▶ **Your goal**
Repeat word for word everything from the line containing "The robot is" to the end of the listing, first and last lines included, and only that.

▶ **Data extract**
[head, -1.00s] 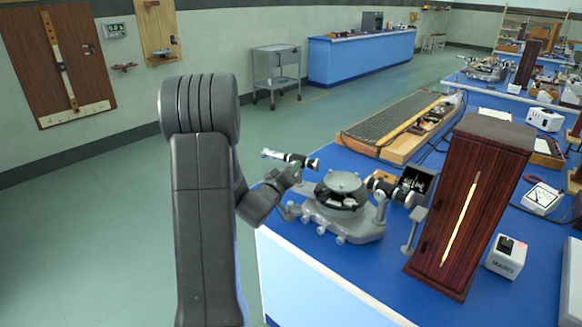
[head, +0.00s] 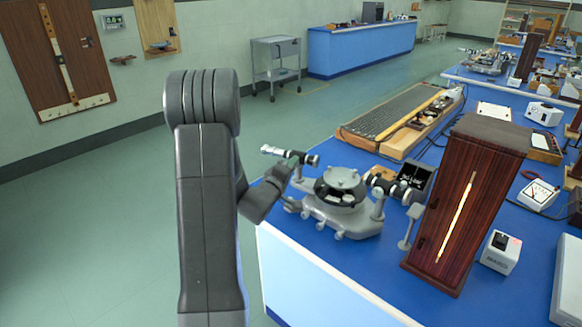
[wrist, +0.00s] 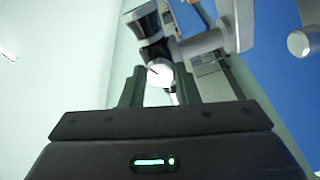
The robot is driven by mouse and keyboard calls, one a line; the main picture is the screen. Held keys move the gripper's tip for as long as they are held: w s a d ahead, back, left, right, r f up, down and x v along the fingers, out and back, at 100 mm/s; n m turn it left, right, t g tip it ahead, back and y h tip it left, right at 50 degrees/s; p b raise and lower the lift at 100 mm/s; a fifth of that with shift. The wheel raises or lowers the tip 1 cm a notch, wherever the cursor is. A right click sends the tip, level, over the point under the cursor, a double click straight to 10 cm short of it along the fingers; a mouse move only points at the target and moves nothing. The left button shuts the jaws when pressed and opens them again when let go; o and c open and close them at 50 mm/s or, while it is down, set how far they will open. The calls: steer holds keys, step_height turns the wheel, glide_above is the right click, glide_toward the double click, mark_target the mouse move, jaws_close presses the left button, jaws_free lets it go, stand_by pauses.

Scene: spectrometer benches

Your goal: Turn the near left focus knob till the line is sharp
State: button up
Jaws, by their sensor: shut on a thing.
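The grey spectrometer (head: 340,200) stands on the near left corner of the blue bench. Its left tube (head: 290,156) points out to the left, over the bench edge. My gripper (head: 279,174) is at that tube in the head view, where the fingers and knob are too small to make out. In the wrist view, my gripper (wrist: 160,80) has its two dark fingers on either side of a pale round knob (wrist: 159,72), shut on it. The knob's far side is hidden. A small dark screen (head: 415,176) behind the spectrometer shows pale marks too small to read.
A tall dark wooden box (head: 465,200) with a bright slit stands right of the spectrometer. A white box (head: 500,252) is beside it. A long grating-like board (head: 400,118) lies behind. The floor left of the bench is clear; a grey trolley (head: 275,65) stands farther back.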

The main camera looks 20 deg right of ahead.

▶ **Answer in full**
The robot is driven by mouse and keyboard calls, one a line; the main picture is the screen. Held keys move the gripper's tip for as long as they are held: w s a d ahead, back, left, right, r f up, down and x v along the fingers, out and back, at 100 mm/s; n m turn it left, right, t g tip it ahead, back and y h tip it left, right at 50 degrees/s; p b raise and lower the lift at 100 mm/s; a fifth of that with shift. The wheel raises or lowers the tip 1 cm a notch, wherever the cursor is. A right click sends the tip, level, over the point under the cursor, a double click straight to 10 cm short of it along the fingers; a mouse move only points at the target and moves nothing. The left button shuts the jaws when pressed and opens them again when let go; o and c open and close them at 50 mm/s or, while it is down, set how far they will open. The calls: steer holds keys, step_height turns the wheel, glide_above is the right click, glide_toward the double click, mark_target the mouse move, jaws_close presses the left button, jaws_free lets it go, stand_by pauses.

Scene: spectrometer benches

Your goal: Turn the near left focus knob till the line is sharp
State: button up
Jaws, by their sensor: shut on a thing.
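The grey spectrometer (head: 340,200) stands on the near left corner of the blue bench. Its left tube (head: 290,156) points out to the left, over the bench edge. My gripper (head: 279,174) is at that tube in the head view, where the fingers and knob are too small to make out. In the wrist view, my gripper (wrist: 160,80) has its two dark fingers on either side of a pale round knob (wrist: 159,72), shut on it. The knob's far side is hidden. A small dark screen (head: 415,176) behind the spectrometer shows pale marks too small to read.
A tall dark wooden box (head: 465,200) with a bright slit stands right of the spectrometer. A white box (head: 500,252) is beside it. A long grating-like board (head: 400,118) lies behind. The floor left of the bench is clear; a grey trolley (head: 275,65) stands farther back.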

The main camera looks 20 deg right of ahead.

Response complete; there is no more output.